New beds will be nice and neat, but not completely full when you first plant them.  If you have planted a perennial bed, you might decide to fill in with annuals for a few years until your perennials mature and fill the bed on their own.  This will give you a big, full and beautiful flower bed from the first year on!

What is your favorite perennial plant for your flower beds?

Planting Time!

Well, this has been a beautiful day, as was yesterday and the day before!  We are having such wonderful early spring weather that I have planted my vegetable garden early.  If we have a threat of frost, I’ll just have to make sure to cover everything.  Although I am not worried, we barely had frost here in the Southeast during the winter, no reason to expect it now.  So I planted tomatoes, cucumbers, squash, and beans on Saturday and they are looking very happy.

Basil

The seeds I planted just a week ago are starting to sprout up in the greenhouse.  I have a tray of Basil, a tray of Cockscomb and a tray of Zinnias coming up already.  I will let them get a bit taller and stronger, then thin them or transfer them to pots.  My husband laughs at me because I can’t throw away the plants I take out when thinning and wind up with pots of things all over the place.  But they make great giveaways, which you know I like to do!
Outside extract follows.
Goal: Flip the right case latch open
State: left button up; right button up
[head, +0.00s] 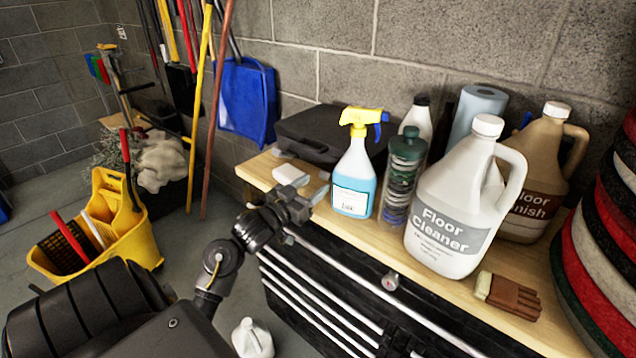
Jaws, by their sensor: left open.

Now is also the time to get out those plants you took inside for the winter and give them a good ‘haircut’.  Remove dead leaves and stems, move pot bound plants to larger pots and add a good time release fertilizer to them all.  In your yard, it is time to clean up debris from the winter…remove leaves, trim plants that die back in the winter, fertilize and put out new mulch.  Whew!  It’s a lot of work, but it will give you wonderful results.  Your yard will look like a postcard!

So, roll up your sleeves and get to it.  There is a lot of work to be done! 🙂

What springtime chore do like the least?